- **WHAT THE TASK REQUIRES**: What lines of the data include the string "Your"? Copy them all.

--- THE INPUT ---

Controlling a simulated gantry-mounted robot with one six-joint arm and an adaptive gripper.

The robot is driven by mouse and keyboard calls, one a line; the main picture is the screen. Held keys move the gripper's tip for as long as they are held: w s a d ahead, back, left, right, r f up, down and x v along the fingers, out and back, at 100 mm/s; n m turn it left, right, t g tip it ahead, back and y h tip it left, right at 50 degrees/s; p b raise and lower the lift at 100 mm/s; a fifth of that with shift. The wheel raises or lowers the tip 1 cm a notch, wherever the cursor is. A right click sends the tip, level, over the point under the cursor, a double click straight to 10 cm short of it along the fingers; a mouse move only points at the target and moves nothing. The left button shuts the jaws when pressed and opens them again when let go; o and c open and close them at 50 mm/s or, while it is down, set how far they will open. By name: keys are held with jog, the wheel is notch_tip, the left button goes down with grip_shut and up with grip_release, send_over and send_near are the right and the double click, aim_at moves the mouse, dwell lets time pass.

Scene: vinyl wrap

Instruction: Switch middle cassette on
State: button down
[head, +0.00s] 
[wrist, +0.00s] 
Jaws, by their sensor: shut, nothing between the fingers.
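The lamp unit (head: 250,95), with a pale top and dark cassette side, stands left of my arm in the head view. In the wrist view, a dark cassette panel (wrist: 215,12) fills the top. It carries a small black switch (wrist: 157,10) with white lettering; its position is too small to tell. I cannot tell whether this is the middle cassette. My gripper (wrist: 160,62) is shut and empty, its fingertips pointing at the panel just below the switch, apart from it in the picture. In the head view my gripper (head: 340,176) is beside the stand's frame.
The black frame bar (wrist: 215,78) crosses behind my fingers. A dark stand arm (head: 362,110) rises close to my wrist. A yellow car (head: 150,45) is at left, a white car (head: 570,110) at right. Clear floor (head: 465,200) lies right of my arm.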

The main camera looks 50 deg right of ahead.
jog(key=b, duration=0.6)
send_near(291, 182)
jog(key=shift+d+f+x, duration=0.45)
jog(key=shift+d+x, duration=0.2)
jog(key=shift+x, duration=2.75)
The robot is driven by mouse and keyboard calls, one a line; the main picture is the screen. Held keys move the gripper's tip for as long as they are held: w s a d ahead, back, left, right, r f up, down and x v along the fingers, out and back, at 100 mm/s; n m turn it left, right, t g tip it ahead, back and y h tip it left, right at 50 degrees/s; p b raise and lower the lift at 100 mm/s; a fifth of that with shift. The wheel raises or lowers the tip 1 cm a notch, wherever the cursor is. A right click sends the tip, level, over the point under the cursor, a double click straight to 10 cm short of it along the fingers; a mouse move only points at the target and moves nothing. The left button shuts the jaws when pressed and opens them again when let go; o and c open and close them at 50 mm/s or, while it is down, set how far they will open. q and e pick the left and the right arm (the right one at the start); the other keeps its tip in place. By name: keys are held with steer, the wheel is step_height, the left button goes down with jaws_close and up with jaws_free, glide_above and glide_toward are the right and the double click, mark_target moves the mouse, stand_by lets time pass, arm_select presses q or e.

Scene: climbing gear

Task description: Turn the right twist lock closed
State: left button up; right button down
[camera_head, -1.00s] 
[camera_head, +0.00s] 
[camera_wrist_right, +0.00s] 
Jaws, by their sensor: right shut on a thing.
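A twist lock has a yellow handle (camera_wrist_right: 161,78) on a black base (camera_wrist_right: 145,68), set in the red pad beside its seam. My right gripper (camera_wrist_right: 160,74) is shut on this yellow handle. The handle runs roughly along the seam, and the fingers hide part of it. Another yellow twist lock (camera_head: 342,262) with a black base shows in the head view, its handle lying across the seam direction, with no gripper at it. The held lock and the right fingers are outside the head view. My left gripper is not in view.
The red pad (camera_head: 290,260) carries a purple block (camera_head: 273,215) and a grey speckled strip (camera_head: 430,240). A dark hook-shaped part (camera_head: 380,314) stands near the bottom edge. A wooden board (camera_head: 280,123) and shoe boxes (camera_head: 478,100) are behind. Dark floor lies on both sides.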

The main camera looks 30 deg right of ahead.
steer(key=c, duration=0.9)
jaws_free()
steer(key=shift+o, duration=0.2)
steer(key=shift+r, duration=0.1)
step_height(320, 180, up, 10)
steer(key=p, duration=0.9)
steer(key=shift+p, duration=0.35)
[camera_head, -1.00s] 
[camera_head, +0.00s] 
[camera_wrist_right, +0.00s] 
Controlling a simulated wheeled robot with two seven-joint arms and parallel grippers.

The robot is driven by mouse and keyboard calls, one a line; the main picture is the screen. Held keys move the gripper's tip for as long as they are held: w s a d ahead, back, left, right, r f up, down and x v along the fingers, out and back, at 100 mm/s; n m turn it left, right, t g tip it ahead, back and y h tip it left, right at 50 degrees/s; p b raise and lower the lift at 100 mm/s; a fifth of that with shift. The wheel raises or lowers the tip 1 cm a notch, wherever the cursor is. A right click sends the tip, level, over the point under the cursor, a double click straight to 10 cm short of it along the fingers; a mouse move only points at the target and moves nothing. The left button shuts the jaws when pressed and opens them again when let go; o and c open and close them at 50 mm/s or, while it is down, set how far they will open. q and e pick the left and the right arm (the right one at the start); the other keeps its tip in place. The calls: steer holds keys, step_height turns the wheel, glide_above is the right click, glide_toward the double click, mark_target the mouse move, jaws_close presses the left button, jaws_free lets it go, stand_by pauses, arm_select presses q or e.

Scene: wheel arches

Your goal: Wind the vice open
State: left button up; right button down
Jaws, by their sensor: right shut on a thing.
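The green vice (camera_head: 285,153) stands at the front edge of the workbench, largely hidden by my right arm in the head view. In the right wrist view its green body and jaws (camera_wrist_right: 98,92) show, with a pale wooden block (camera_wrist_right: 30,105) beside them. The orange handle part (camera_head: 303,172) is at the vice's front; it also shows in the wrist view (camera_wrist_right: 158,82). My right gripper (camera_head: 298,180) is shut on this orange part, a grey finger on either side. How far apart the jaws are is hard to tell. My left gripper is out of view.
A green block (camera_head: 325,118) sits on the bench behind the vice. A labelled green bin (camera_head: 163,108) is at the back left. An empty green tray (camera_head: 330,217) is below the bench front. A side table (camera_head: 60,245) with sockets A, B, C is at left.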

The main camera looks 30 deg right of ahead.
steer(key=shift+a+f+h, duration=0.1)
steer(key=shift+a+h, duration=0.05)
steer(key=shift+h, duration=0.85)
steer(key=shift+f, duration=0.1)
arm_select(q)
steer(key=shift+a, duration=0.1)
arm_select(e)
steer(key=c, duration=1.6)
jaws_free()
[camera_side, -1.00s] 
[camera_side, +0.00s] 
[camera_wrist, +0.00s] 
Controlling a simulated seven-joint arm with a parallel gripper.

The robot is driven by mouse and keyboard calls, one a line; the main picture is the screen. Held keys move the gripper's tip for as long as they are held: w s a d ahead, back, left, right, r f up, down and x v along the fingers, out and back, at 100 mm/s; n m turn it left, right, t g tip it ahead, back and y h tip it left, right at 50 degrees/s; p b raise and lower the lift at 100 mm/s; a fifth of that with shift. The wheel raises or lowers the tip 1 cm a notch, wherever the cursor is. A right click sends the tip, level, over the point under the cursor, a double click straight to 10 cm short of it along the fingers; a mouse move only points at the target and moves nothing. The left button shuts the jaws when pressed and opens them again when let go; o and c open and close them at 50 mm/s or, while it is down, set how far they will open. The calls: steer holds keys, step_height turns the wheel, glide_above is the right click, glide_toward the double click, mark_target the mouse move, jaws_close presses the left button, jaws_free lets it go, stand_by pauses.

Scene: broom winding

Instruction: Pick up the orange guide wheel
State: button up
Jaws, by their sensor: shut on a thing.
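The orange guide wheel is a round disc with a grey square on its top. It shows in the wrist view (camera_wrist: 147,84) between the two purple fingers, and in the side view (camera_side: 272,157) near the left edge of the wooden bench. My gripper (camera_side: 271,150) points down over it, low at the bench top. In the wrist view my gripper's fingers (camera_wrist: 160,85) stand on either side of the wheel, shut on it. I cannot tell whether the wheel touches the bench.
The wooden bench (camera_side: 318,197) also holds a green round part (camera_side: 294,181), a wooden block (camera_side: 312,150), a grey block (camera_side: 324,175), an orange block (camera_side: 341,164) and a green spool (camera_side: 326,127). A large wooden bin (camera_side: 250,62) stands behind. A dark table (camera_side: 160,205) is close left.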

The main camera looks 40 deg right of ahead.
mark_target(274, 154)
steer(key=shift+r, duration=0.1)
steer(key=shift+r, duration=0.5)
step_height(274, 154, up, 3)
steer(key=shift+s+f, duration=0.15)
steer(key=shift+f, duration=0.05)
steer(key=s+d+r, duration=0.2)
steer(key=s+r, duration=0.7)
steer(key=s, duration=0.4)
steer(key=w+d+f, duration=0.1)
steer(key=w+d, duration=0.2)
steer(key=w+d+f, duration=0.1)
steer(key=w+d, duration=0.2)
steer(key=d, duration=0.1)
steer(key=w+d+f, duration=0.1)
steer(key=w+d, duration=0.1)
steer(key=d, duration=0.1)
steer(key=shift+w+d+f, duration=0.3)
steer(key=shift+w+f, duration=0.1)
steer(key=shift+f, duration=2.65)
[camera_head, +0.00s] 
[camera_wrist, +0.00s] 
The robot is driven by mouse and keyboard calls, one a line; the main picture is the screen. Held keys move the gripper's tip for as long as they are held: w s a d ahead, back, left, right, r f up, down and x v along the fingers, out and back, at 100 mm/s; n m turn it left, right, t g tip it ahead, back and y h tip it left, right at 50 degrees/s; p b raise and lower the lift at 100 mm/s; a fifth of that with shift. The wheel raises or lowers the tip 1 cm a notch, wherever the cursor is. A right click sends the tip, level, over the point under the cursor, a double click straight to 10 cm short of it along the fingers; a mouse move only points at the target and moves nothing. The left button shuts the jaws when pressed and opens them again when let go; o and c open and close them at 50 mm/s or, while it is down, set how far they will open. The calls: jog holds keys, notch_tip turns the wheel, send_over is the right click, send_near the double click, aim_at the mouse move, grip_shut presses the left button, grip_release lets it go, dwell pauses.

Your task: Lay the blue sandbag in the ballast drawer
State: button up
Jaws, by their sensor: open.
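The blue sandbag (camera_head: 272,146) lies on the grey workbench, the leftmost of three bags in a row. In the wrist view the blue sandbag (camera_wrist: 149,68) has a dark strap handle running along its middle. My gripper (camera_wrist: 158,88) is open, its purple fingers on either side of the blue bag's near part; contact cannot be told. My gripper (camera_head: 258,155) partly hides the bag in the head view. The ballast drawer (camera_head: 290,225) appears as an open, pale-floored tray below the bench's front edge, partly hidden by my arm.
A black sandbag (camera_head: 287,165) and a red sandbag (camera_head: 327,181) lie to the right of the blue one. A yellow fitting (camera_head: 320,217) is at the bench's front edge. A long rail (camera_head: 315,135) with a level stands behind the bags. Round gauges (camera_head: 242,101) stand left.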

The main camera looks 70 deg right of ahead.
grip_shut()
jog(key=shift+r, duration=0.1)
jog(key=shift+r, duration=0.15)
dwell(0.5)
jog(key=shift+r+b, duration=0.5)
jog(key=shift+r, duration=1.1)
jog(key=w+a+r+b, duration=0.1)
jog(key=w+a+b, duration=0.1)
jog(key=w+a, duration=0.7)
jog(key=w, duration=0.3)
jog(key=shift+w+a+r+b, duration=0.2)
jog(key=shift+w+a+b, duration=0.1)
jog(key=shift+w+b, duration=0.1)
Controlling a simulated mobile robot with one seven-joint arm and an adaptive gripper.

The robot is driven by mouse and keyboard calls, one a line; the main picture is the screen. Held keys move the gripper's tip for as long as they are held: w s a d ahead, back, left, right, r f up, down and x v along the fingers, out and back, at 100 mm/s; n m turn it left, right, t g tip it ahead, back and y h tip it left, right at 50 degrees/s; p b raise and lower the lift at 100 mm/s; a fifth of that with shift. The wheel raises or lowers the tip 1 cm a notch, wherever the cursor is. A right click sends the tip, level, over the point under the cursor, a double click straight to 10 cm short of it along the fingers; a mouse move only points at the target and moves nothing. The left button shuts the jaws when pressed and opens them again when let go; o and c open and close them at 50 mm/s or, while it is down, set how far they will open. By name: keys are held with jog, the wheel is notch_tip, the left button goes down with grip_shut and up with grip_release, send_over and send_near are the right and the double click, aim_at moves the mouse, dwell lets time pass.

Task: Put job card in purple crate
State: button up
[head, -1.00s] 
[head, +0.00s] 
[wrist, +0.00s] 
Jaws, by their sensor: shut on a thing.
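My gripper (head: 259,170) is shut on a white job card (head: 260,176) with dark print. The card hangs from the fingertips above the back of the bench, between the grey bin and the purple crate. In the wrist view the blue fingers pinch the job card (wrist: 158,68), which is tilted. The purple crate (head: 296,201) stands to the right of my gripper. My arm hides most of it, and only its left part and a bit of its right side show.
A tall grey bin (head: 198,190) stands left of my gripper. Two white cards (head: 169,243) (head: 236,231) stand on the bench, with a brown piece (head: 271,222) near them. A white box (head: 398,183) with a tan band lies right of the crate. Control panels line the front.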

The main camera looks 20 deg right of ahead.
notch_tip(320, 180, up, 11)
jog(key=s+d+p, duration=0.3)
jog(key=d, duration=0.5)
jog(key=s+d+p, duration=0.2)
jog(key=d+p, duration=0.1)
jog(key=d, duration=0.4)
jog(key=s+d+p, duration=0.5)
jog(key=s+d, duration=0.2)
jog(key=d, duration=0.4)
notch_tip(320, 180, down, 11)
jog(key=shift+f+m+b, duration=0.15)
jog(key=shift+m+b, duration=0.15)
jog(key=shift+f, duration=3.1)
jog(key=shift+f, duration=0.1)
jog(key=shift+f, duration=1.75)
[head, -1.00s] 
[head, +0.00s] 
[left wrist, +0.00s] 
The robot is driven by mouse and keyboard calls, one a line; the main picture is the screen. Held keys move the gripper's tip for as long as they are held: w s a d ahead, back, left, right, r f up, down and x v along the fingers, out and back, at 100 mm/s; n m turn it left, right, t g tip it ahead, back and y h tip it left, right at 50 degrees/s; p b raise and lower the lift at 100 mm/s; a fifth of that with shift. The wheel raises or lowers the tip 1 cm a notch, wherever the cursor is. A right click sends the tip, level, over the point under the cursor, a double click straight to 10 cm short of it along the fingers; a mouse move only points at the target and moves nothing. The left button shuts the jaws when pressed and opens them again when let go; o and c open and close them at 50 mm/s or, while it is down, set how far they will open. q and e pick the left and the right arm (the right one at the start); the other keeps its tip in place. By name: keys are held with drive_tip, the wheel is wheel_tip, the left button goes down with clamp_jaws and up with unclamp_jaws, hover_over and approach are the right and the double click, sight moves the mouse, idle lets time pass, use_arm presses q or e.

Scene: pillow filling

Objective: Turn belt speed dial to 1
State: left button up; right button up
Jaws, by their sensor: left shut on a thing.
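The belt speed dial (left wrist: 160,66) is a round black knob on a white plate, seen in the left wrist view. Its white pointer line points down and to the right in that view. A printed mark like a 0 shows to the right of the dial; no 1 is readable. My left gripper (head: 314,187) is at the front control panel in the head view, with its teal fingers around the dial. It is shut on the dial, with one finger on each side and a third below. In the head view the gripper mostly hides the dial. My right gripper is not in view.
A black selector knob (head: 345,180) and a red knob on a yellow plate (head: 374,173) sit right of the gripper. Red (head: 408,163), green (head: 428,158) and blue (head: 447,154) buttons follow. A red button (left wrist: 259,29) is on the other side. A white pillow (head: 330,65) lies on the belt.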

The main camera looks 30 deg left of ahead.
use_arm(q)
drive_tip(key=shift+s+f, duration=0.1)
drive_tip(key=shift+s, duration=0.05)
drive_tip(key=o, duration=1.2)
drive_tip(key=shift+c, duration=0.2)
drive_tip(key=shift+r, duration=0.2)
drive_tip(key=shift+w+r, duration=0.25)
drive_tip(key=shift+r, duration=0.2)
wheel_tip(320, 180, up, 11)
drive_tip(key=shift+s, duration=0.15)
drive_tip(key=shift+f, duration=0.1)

---

- **PROBLEM SOLUTION**:
Your goal: Wind the vice open
Your task: Lay the blue sandbag in the ballast drawer

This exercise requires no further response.